Take the lines from the one bearing "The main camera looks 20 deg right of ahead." to the one bearing "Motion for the", inclusive, and reproduce them exactly; include no other line.

-- Start of Data --

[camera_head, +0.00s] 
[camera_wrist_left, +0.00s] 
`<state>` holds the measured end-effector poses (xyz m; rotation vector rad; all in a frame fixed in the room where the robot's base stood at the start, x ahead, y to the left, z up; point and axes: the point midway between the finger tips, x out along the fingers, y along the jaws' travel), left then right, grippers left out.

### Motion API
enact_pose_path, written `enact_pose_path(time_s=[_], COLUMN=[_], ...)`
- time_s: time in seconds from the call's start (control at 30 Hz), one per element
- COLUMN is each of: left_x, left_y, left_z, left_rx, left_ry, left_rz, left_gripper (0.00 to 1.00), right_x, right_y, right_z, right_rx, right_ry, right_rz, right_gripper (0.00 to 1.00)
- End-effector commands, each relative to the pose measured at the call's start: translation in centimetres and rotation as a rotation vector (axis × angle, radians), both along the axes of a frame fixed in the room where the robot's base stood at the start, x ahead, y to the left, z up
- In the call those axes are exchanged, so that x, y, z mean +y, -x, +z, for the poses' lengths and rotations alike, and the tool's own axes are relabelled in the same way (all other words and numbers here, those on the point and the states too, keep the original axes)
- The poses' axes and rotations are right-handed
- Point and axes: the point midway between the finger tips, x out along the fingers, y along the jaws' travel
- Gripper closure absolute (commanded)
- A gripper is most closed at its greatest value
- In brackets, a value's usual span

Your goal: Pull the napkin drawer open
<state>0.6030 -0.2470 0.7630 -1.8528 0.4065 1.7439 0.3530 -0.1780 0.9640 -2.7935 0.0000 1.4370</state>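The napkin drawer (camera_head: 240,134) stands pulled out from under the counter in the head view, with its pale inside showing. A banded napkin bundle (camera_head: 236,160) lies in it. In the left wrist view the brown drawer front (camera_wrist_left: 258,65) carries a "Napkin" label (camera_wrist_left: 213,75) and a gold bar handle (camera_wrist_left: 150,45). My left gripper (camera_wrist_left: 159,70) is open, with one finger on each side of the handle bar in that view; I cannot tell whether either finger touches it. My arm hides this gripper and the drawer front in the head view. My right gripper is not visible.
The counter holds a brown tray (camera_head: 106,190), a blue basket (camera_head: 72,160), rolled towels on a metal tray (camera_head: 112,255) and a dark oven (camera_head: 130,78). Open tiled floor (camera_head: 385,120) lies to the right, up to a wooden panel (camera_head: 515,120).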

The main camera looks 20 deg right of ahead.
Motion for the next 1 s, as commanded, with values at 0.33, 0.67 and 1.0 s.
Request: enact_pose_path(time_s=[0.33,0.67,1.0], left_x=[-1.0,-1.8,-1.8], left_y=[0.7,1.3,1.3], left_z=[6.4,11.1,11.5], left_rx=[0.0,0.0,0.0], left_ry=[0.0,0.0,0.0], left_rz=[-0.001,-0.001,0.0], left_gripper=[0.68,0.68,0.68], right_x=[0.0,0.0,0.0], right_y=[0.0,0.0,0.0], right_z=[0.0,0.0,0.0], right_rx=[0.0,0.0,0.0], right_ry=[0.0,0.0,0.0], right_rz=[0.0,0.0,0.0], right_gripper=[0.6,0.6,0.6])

-- End of Data --

■ Task answer ■
The main camera looks 20 deg right of ahead.
Motion for the next 1 s, as commanded, with values at 0.33, 0.67 and 1.0 s.

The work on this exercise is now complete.